Written request: Copy the data below exactly, omitting any picture it contains.

***** Provided material *****

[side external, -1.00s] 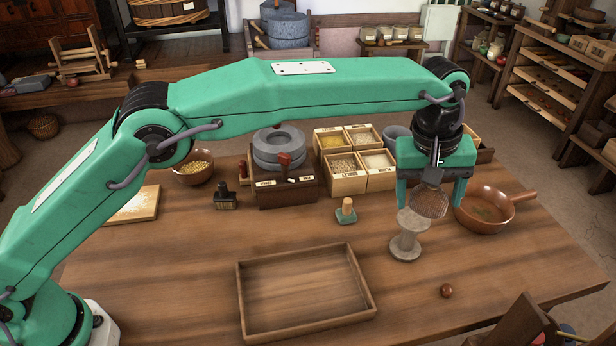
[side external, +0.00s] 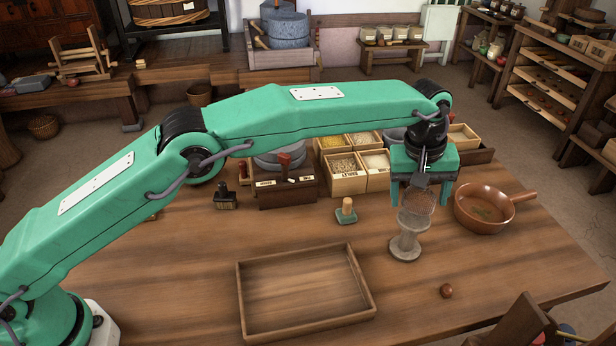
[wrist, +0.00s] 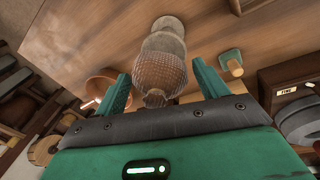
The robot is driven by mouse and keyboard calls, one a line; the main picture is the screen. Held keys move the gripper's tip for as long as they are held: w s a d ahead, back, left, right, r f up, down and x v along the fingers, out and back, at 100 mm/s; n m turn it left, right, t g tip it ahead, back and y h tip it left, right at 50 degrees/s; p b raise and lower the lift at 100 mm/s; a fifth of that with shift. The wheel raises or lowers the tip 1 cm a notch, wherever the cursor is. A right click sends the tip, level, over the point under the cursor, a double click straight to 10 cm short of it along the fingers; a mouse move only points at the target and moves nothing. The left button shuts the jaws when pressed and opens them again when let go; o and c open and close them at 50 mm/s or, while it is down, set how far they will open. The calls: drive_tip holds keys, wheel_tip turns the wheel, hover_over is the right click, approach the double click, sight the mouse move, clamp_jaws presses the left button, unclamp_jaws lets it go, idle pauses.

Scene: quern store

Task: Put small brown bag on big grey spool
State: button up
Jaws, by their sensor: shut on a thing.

*****

Reply:
[side external, -1.00s] 
[side external, +0.00s] 
[wrist, +0.00s] 
The robot is driven by mouse and keyboard calls, one a line; the main picture is the screen. Held keys move the gripper's tip for as long as they are held: w s a d ahead, back, left, right, r f up, down and x v along the fingers, out and back, at 100 mm/s; n m turn it left, right, t g tip it ahead, back and y h tip it left, right at 50 degrees/s; p b raise and lower the lift at 100 mm/s; a fifth of that with shift. The wheel raises or lowers the tip 1 cm a notch, wherever the cursor is. A right click sends the tip, level, over the point under the cursor, a double click straight to 10 cm short of it along the fingers; a mouse move only points at the target and moves nothing. The left button shuts the jaws when pressed and opens them again when let go; o and c open and close them at 50 mm/s or, while it is down, set how far they will open. The calls: drive_tip holds keys, wheel_tip turns the wheel, hover_over is the right click, approach the double click, sight the mouse move, clamp_jaws presses the left button, unclamp_jaws lets it go, idle pauses.

Scene: quern store

Task: Put small brown bag on big grey spool
State: button up
Jaws, by their sensor: shut on a thing.

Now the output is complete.